**Records**.

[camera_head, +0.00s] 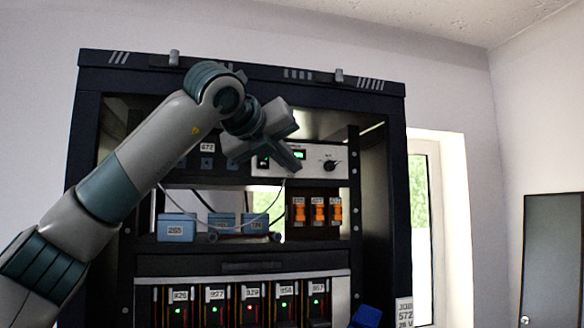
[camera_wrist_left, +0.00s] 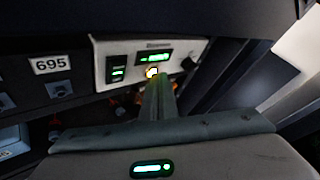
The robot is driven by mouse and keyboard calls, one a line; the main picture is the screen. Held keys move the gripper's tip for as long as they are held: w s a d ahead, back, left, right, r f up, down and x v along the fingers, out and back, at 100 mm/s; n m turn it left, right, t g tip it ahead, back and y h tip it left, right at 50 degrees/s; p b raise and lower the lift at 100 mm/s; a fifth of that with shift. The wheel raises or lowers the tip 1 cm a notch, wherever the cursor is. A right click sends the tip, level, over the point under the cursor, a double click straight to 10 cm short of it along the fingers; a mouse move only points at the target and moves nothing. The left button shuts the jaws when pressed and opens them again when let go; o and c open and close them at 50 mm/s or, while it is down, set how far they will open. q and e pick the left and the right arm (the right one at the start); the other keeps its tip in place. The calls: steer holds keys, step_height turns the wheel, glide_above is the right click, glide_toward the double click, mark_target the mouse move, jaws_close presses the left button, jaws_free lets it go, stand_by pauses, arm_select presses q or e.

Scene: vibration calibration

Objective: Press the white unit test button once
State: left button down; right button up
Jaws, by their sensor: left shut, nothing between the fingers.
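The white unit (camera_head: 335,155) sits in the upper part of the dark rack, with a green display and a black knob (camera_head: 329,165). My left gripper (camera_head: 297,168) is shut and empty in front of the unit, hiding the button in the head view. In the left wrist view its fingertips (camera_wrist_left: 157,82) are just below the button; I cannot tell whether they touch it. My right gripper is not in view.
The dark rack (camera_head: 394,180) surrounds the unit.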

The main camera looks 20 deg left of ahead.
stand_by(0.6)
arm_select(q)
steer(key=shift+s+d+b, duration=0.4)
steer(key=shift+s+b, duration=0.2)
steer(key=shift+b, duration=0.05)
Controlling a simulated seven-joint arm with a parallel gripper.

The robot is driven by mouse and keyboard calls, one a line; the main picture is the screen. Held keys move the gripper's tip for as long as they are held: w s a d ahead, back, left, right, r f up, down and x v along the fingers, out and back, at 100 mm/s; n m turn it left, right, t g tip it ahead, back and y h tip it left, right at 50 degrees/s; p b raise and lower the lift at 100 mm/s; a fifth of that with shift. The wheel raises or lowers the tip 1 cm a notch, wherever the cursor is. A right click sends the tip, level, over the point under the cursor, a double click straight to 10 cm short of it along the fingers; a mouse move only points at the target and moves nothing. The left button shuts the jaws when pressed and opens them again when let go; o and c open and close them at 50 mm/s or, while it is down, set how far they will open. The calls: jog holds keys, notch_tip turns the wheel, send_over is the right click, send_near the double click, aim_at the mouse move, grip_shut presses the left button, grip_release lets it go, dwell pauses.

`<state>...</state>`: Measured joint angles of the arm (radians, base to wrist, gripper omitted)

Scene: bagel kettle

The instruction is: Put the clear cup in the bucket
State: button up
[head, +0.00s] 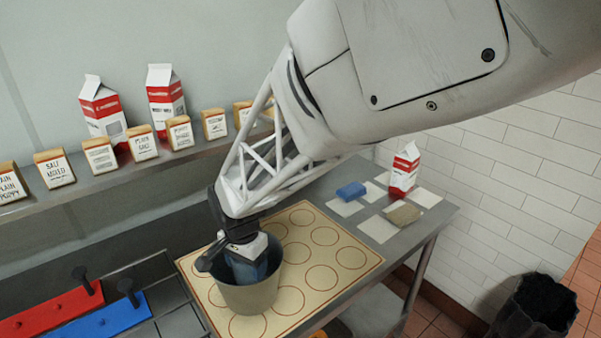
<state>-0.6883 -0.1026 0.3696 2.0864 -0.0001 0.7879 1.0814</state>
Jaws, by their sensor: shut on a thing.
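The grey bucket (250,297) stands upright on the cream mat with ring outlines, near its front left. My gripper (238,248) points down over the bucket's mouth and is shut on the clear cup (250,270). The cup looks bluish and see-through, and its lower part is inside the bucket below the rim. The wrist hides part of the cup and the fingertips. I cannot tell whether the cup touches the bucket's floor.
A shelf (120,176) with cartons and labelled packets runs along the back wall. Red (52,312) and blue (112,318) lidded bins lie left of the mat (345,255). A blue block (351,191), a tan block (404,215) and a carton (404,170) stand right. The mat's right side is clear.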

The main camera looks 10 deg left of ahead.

**Set exercise**. Give back, unchanged, each line from the one containing "Controlling a simulated" through the one containing "<state>-0.6883 -0.1026 0.3696". Pictures are to be left out.

**Output below**.
Controlling a simulated seven-joint arm with a parallel gripper.

The robot is driven by mouse and keyboard calls, one a line; the main picture is the screen. Held keys move the gripper's tip for as long as they are held: w s a d ahead, back, left, right, r f up, down and x v along the fingers, out and back, at 100 mm/s; n m turn it left, right, t g tip it ahead, back and y h tip it left, right at 50 degrees/s; p b raise and lower the lift at 100 mm/s; a fifth of that with shift. The wheel raises or lowers the tip 1 cm a notch, wherever the cursor is. A right click sends the tip, level, over the point under the cursor, a double click straight to 10 cm short of it along the fingers; a mouse move only points at the target and moves nothing. The left button shuts the jaws when pressed and opens them again when let go; o and c open and close them at 50 mm/s or, while it is down, set how far they will open. The calls: jog holds keys, notch_tip turns the wheel, send_over is the right click, send_near the double click, aim_at the mouse move, grip_shut presses the left button, grip_release lets it go, dwell pauses.

`<state>...</state>`: Measured joint angles of the arm (radians, base to wrist, gripper omitted)

Scene: bagel kettle

The instruction is: Put the clear cup in the bucket
State: button up
[head, +0.00s] 
<state>-0.6883 -0.1026 0.3696 2.0864 -0.0001 0.7879 1.0814</state>

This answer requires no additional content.